10 Highs And Lows Of Being A Second Semester College Senior
One moment, you’re loving every second of your senior year, and then, you’re reminded it's almost over.
Of course, writing those final papers, attending group meetings and filling out endless job applications are a must in that last semester, but let's be real: There are much more important things to do.
With that said, the final semester of the free land us “adults” get to enjoy for four years (five-plus for others) is coming to an end.
So, damn right you’ll enjoy every second of it.
Here are a few of the pros and cons that an about-to-be graduate faces in his or her final lap of freedom:
Alcohol
Pro: You think you're invincible in everything you do because you know you’re leaving soon.
Con: But, the large amount of alcohol you’ve consumed over the past four years is catching up to you and you don’t feel so invincible.
Course Load
Pro: Half of your final-semester courses are blow-off classes that either include the numbers "101" or showing up in workout clothes is required.
Con: The other half of those classes require enough work to keep you in the library until spring break. They may only be worth three credits, but there’s enough work involved for it to seem worthy of six.
Nostalgia
Pro: You have enough crazy moments and embarrassing stories to last a whole Wine Wednesday, in with the girls.
Con: Too many trips down memory lane and enough bottles of wine will turn into tears and depression about it being almost over.
"You're Hired!"
Pro: Landing your first big-kid job is a perfect reason to go out and celebrate. Not to mention, it's another reason to use the “this is my last semester” excuse on all of your friends.
Con: It finally hits you that you’re switching your perfect four-day week with nothing scheduled before noon to a full-time nine-to-five.
Business Casual?
Pro: At this point in your college career, dressing up for class is out of the question and only happens when you’re required to do so for a presentation.

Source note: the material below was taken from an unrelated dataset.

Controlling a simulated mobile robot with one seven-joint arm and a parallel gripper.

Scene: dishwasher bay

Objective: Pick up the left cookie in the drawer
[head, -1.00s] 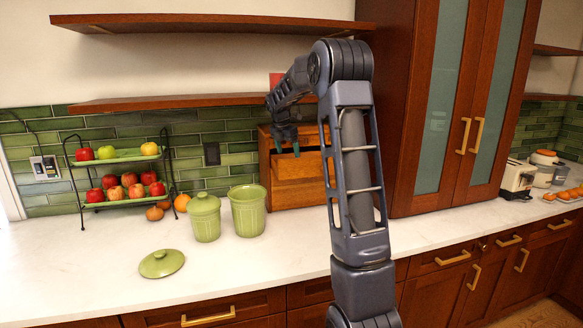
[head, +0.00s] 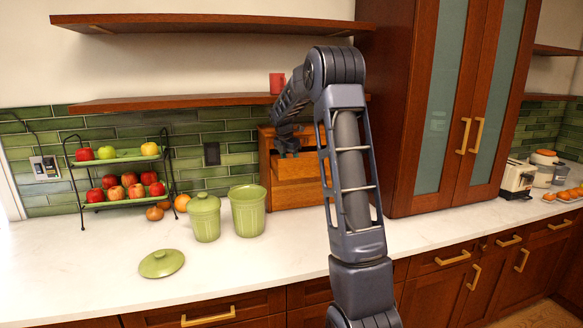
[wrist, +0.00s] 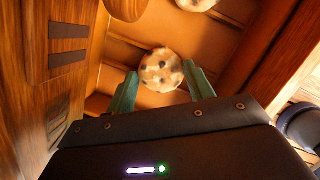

You’re perfectly fine with yoga pants and t-shirts as an everyday thing.
Con: The only thing you’re asking for as a graduation gift is professional clothes and heels lower than six inches.
Procrastination
Pro: Any invite is a good enough excuse to procrastinate finishing (or starting) whatever is due tomorrow morning. Why do you think Starbucks opens so early?
Con: That GPA you worked so hard to create freshmen and sophomore year has been slowly decreasing, day drink by day drink.
Budgeting 101
Pro: You used to buy all of your books for the semester in perfect condition. Now, you make friends with your classmates so you can split the cost if the book is absolutely 100 percent mandatory.
Con: Not buying books also means not getting that refund at the end of the year when everyone else resorts to returning bottles for cab money.
FOMO
Pro: You cherish every snow day, tailgate, day drink, holiday, and any other reason to act completely foolish while it's still acceptable.
Con: It's tear-inducing to know you won’t even be able to look at social media on days like this when you’re in the real world. FOMO is a real thing and Snapchat doesn’t help.
Freshmen Jealousy
Pro: You’re so over making new friends at this point and could care less what other people think about your group when you’re out. #NoNewFriends
Con: Half of the people around you are still teenagers who get drunk off of two shots of cheap vodka. On the inside, you’re slightly jealous they’re just starting the most unhealthy and best four years of their lives.
All The Feels
Pro: Finally, you’re finishing the best years of your life at a place that allowed you to meet the people who fed you tequila shots on your 21st birthday, and decide what you want to do (and don’t want to do) for the rest of your life.
Con: It’s only going to cost you a lifetime to pay off the student loans.
But, in all seriousness, the embarrassing moments you wouldn’t take back, classes you skipped because watching a movie with the roommates was a bigger priority and tailgates you might not completely remember could never compare to any dollar sign.
Thank god for Homecoming, where Fireball and football tailgates are the only things that matter for a weekend of reuniting and not acting your age.
That is, until the alarm goes off at 9 am for work on Monday.